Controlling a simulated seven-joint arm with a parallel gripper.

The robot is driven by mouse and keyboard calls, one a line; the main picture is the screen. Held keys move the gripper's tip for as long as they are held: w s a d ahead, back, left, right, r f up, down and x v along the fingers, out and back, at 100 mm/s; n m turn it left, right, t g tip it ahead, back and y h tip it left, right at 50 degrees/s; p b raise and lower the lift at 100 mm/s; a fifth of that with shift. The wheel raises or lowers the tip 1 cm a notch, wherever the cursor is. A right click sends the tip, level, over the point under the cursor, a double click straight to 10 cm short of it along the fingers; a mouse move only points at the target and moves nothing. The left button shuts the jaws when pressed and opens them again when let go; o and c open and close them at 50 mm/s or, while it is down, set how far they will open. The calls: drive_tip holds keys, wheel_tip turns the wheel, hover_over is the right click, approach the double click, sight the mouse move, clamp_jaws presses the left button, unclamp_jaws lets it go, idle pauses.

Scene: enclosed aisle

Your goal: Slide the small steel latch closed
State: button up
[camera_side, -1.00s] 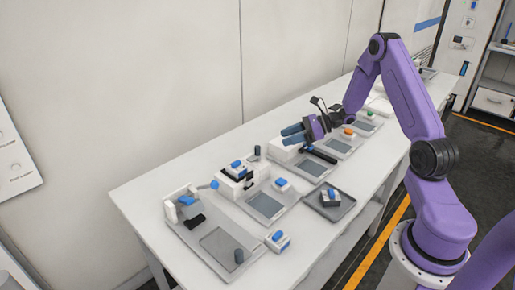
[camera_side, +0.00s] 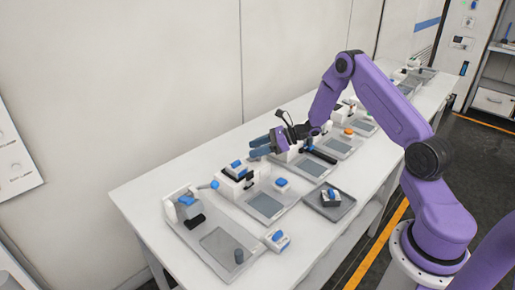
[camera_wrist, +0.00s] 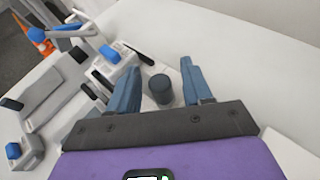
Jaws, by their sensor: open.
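I cannot tell for certain which part is the small steel latch. A grey metal part with black and blue ends (camera_wrist: 55,95) lies at the left of the wrist view, but I cannot make out its latch details. My gripper (camera_wrist: 160,68) is open, with its two blue-grey fingers apart. A dark upright cylinder (camera_wrist: 160,88) shows between the fingers, and I cannot tell whether they touch it. In the side view my gripper (camera_side: 252,148) is over the back of the table, just behind and right of a white fixture with a blue-topped block (camera_side: 236,168).
A grey tray (camera_side: 345,211) holds a block. A blue-and-white block (camera_side: 277,239) lies near the front edge. The wall runs close behind the table (camera_side: 135,190).

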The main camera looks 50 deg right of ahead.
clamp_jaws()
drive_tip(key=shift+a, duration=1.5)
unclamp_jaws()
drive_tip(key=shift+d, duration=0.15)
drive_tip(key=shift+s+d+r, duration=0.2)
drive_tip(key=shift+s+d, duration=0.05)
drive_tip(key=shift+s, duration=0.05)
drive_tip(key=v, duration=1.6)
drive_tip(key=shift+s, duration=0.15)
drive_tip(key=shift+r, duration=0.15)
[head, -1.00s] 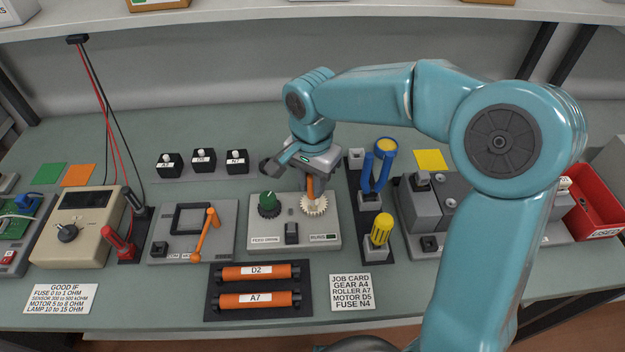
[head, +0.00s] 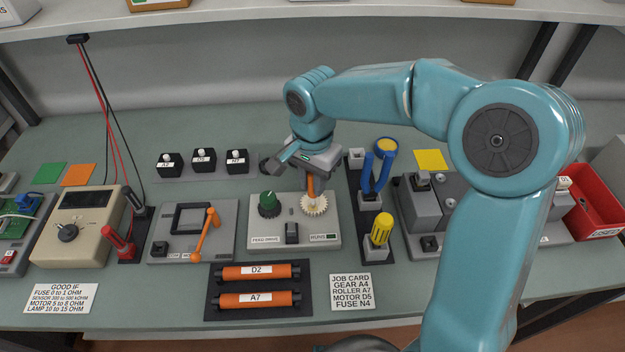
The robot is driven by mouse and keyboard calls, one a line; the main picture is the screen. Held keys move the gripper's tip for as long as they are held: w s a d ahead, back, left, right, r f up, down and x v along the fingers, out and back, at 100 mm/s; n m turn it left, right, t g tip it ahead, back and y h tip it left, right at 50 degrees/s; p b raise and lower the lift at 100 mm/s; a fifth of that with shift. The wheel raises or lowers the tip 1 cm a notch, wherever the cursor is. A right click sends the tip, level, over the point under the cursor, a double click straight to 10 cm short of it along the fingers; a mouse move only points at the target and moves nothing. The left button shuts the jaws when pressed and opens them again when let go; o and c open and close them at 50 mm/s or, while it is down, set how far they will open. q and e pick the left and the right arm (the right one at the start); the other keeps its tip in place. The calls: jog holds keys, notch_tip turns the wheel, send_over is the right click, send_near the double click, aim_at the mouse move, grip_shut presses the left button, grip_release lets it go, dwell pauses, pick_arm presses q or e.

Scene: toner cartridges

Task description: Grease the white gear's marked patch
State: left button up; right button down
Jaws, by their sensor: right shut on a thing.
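The white gear (head: 315,206) sits on the right part of the grey feed-drive unit (head: 262,240), beside a green knob (head: 268,204). My right gripper (head: 312,174) is directly above the gear and points down. It is shut on an orange-brown stick-like tool (head: 311,188), whose lower end reaches the gear's face. I cannot tell whether the tip presses on the gear. The marked patch cannot be made out; the tool and gripper cover part of the gear. My left gripper is not in view.
A stand with blue tweezers-like handles (head: 376,185) and a yellow-capped tool (head: 381,229) is close right of the gear. Orange rollers (head: 255,272) lie in a black tray in front. A job card (head: 351,291) lies beside them. A red bin (head: 597,225) stands far right.

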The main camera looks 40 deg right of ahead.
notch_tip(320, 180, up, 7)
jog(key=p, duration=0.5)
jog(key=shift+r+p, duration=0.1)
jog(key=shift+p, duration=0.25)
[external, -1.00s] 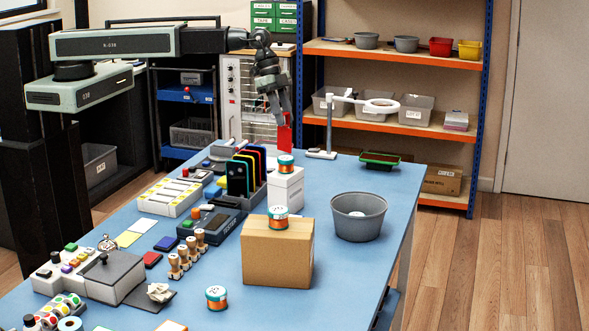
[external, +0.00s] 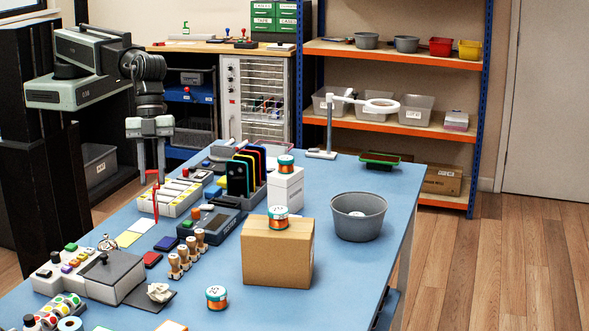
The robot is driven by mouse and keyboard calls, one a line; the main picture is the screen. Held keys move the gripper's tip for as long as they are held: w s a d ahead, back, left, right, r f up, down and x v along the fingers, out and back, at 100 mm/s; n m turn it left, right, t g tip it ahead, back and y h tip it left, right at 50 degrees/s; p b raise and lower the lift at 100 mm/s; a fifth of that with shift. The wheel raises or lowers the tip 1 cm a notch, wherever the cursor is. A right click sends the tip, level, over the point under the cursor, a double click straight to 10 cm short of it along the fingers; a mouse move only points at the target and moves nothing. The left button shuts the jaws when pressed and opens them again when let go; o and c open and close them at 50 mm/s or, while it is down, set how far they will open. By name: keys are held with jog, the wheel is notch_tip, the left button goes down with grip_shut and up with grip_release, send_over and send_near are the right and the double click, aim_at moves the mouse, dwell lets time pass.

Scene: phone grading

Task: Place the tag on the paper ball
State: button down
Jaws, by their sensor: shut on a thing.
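My gripper (external: 151,177) points down at the far left of the blue table. It is shut on a thin red tag (external: 153,199), which hangs upright below the fingers and shows nearly edge-on. The tag is in front of the white tray of small parts in this view. The crumpled white paper ball (external: 159,291) lies on a dark flat pad near the front left. My gripper and the tag are well behind it and apart from it.
A grey box (external: 117,278) and a row of wooden stamps (external: 187,256) flank the paper ball. A cardboard box (external: 277,258) with a copper-coloured spool on top stands to the right. A grey bucket (external: 358,217) is farther right. Bare table lies between box and bucket.

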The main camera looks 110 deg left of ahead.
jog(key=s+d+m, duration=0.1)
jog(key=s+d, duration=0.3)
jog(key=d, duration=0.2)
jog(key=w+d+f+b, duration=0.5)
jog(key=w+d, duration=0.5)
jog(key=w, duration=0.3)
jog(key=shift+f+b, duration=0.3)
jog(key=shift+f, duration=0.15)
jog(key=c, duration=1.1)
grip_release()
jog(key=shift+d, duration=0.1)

> TASK TO COMPLETE:
Show all lines above holding "Scene".

> SOLVED EXERCISE:
Scene: enclosed aisle
Scene: toner cartridges
Scene: phone grading

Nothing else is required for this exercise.